JAKARTA, METRO–Komisi Perlindungan Anak Indonesia (KPAI) mengutuk keras grup Facebook dengan nama “fantasi sedarah” yang mengandung unsur eksploitasi seksual. Keberadaan grup ini dinilai sebagai salah satu bentuk kekerasan seksual baik pada anak maupun perempuan.
Komisioner Komisi Perlindungan Anak Indonesia (KPAI) Subklaster Anak Korban Pornografi Dan Cyber Kawiyan mengatakan, konten-konten dalam akun tersebut merupakan bentuk pelanggaran serius pada hak anak serta melanggar kesusilaan seperti yang termuat dalam UU informasi dan transaksi elektronik (ITE). Selain itu, keberadaan grup tersebut sekaligus jadi bukti bahwa kasus kekerasan seksual anak masih marak terjadi dan sebagian besar belum terungkap.
“Terungkapnya kasus ini membuktikan kasus kekerasan seksual masih banyak terjadi seperti fenomena gunung es. Yang bahkan kebanyakan kasusnya dilakukan oleh orang terdekat, bahkan orang tua sendiri,” tuturnya, di Jakarta, Senin (19/5).
Diakuinya, media sosial hingga kini masih menjadi wadah penyebaran konten negatif termasuk pornografi. Dia cukup menyayangkan hal ini lantaran sejatinya hal ini dapat dicegah. Karenanya, ia mendorong Komdigi untuk lebih proaktif lagi dalam melakukan patroli.
Di sisi lain, dia mendesak pihak kepolisian untuk dapat segera menangkap pelaku pembuat akun grup tersebut. Menurutnya, dengan menangkap pelaku, maka selanjutnya, polisi bersama Kementerian Pemberdayaan Perempuan dan Perlindungan Anak (KemenPPPA) bisa melakukan pelacakan lebih lanjut terhadap terduga korban. Sehingga, mereka bisa cepat dipisahkan dari pihak-pihak yang ikut menjadi “pelaku” dalam grup tersebut.

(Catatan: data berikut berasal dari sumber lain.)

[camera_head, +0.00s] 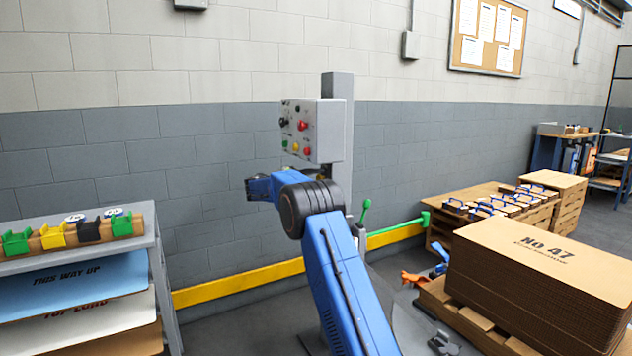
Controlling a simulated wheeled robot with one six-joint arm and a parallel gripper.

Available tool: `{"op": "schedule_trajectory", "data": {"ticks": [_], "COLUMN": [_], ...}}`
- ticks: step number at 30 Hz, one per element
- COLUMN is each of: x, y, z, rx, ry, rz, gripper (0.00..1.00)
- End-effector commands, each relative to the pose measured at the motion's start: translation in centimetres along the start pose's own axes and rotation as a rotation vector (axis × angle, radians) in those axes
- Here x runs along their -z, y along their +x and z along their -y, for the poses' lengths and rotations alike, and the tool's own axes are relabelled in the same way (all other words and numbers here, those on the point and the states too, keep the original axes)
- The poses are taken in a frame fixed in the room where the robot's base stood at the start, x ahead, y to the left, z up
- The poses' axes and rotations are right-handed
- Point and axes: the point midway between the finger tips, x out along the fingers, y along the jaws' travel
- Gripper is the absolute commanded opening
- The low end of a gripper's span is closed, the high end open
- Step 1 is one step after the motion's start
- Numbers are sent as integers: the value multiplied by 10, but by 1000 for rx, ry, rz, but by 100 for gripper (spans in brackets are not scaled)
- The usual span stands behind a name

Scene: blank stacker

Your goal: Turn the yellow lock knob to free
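A grey control box (318,130) is mounted on a grey post in the middle of the view. Its face carries small black, red, green and yellow controls. A small yellow control (295,147) sits in the lower row, between a green one and a red one. I cannot tell whether it is the lock knob, nor its turn position. My gripper (252,188) is at the end of my blue arm, pointing left, below and left of the box and apart from it in the picture. Its fingers are too small and dark to show their opening.
A green-knobbed lever (364,211) stands right of my arm. A yellow rail (240,281) runs low along the wall. A sheet rack (80,256) stands at left, a cardboard stack (545,268) at right. Left of my gripper, before the wall, looks clear.

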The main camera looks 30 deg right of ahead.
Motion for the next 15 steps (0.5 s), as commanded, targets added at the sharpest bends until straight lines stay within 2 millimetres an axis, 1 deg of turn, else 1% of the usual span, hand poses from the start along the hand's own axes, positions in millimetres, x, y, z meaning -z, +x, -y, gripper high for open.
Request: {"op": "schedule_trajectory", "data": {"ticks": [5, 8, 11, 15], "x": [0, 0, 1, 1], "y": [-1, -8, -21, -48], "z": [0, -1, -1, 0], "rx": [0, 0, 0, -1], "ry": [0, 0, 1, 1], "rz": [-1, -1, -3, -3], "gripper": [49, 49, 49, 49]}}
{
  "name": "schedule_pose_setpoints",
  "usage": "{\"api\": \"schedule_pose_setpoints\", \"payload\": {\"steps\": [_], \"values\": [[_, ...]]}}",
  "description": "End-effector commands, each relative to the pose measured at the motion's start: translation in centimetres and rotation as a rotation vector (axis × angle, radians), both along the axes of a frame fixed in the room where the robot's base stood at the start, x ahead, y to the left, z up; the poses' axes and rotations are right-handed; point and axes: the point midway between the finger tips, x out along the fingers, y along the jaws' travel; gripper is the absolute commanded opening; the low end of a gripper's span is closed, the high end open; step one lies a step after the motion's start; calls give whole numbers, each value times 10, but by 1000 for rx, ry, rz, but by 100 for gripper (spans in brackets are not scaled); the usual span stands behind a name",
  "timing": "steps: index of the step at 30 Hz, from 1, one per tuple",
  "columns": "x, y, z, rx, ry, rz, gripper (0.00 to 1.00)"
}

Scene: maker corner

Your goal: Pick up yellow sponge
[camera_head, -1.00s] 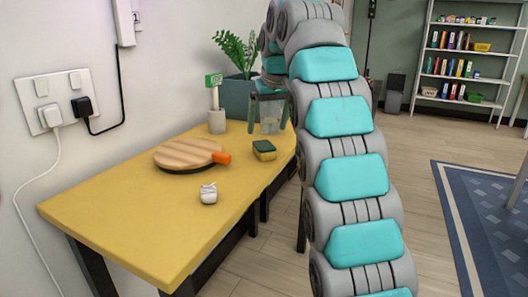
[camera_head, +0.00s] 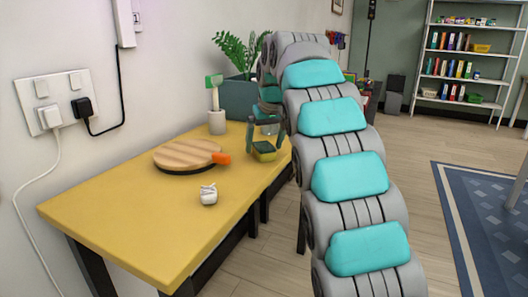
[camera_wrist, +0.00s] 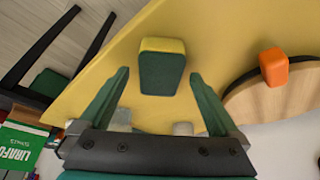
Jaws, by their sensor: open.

Sementara itu, Sekeretaris KemenPPPA Titi Eko Rahayu menyatakan, pihaknya telah berkoordinasi dengan Direktorat Tindak Pidana Perempuan dan Anak dan Tindak Pidana Perdagangan Orang (PPA-PPO) Polri terkait keberadaan grup tersebut. Dia menekankan, proses hukum harus ditegakkan demi memberi efek jera dan melindungi masyarakat, khususnya anak-anak dari dampak buruk konten menyimpang.
“Kami sangat berharap laporan kami dapat ditindaklanjuti oleh Direktorat Tindak Pidana Siber agar dapat segera diselidiki pembuat, pengelola, dan anggota aktif grup tersebut. Jika ada bukti pelanggaran, proses hukum harus ditegakkan demi memberi efek jera dan melindungi masyarakat,” tegasnya.